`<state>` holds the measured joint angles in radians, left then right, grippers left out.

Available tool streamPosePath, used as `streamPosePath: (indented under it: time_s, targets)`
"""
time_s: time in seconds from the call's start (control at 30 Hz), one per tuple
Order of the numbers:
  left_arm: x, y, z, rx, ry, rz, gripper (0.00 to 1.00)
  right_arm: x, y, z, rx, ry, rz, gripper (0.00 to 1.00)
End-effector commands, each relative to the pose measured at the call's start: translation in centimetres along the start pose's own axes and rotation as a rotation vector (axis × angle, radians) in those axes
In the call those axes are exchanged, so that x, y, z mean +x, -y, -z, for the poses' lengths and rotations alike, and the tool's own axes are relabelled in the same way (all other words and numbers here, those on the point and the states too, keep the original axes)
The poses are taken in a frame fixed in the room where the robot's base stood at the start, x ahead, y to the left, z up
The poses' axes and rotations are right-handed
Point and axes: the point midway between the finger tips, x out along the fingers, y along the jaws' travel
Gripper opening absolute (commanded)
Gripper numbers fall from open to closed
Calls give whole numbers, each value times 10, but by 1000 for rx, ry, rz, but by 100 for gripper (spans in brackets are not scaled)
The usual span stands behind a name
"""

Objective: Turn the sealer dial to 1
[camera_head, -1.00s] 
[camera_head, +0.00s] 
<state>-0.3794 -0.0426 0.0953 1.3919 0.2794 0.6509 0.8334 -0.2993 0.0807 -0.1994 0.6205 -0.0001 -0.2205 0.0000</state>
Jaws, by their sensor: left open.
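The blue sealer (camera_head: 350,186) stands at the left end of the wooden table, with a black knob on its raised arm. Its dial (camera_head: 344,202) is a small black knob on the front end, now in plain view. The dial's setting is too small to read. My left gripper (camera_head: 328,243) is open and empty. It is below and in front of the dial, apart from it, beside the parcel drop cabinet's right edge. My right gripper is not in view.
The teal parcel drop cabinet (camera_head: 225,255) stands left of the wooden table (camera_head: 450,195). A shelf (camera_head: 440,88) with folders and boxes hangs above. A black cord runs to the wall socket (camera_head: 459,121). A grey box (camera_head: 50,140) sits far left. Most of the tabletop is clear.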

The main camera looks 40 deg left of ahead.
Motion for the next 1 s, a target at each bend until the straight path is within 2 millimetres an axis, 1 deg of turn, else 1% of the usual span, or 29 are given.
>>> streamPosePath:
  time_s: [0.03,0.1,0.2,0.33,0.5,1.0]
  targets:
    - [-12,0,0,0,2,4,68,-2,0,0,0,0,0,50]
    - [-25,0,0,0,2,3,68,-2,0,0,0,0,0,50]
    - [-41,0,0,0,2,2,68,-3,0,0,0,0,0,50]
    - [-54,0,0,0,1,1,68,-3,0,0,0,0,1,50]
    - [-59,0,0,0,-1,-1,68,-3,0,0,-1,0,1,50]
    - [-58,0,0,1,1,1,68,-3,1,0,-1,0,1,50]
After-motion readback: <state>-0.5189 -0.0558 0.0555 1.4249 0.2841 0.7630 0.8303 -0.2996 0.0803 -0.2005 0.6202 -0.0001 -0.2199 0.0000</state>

Challenge
Take the listing above and repeat exactly the lines from the one containing "In the call" through the one containing "The poses' axes", both included.

Exercise answer
In the call those axes are exchanged, so that x, y, z mean +x, -y, -z, for the poses' lengths and rotations alike, and the tool's own axes are relabelled in the same way (all other words and numbers here, those on the point and the states too, keep the original axes)
The poses are taken in a frame fixed in the room where the robot's base stood at the start, x ahead, y to the left, z up
The poses' axes and rotations are right-handed

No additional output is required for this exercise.